PROBLEM DETAILS: Set the data down again, exactly as it reads, but without the pictures.

--- Begin COLLECTED MATERIAL ---

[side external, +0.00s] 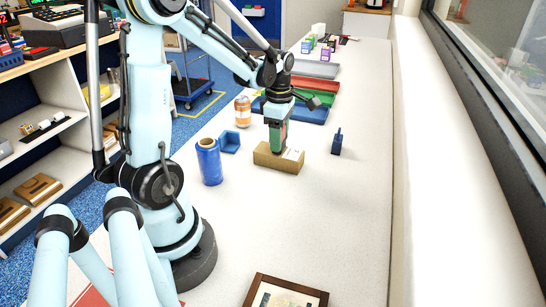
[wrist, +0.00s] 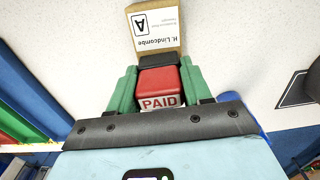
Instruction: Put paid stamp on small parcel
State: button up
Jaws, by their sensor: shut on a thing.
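The small parcel (side external: 278,158) is a brown carton lying on the white counter below my gripper (side external: 277,136). In the wrist view the parcel (wrist: 135,45) shows a white label reading "H. Lindcombe" with a large "A". The paid stamp (wrist: 160,85), red with a "PAID" panel and a black end, sits between the green fingers of my gripper (wrist: 158,90), which are shut on it. In the side view the fingers hang upright over the parcel, their lower ends at its top. I cannot tell whether the stamp's face touches the parcel; the fingers hide the contact.
A blue roll (side external: 208,162), a blue open holder (side external: 229,142) and an orange-labelled jar (side external: 242,112) stand left of the parcel. A dark blue upright item (side external: 337,142) stands right. Coloured trays (side external: 309,112) lie behind. A brown frame (side external: 285,290) lies in front; the counter between is clear.

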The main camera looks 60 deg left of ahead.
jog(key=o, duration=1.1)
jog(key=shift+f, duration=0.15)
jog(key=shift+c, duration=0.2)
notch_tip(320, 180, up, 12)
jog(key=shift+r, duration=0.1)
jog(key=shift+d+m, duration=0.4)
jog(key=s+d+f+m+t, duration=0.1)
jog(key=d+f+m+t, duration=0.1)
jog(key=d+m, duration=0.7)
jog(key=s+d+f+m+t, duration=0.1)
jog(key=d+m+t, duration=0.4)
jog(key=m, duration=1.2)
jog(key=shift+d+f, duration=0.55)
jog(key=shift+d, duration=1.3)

--- End COLLECTED MATERIAL ---

EXERCISE ANSWER:
[side external, +0.00s] 
[wrist, +0.00s] 
Instruction: Put paid stamp on small parcel
State: button up
Jaws, by their sensor: shut on a thing.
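The small parcel (side external: 278,158) is a brown carton lying on the white counter below my gripper (side external: 277,136). In the wrist view the parcel (wrist: 135,45) shows a white label reading "H. Lindcombe" with a large "A". The paid stamp (wrist: 160,85), red with a "PAID" panel and a black end, sits between the green fingers of my gripper (wrist: 158,90), which are shut on it. In the side view the fingers hang upright over the parcel, their lower ends at its top. I cannot tell whether the stamp's face touches the parcel; the fingers hide the contact.
A blue roll (side external: 208,162), a blue open holder (side external: 229,142) and an orange-labelled jar (side external: 242,112) stand left of the parcel. A dark blue upright item (side external: 337,142) stands right. Coloured trays (side external: 309,112) lie behind. A brown frame (side external: 285,290) lies in front; the counter between is clear.

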The main camera looks 60 deg left of ahead.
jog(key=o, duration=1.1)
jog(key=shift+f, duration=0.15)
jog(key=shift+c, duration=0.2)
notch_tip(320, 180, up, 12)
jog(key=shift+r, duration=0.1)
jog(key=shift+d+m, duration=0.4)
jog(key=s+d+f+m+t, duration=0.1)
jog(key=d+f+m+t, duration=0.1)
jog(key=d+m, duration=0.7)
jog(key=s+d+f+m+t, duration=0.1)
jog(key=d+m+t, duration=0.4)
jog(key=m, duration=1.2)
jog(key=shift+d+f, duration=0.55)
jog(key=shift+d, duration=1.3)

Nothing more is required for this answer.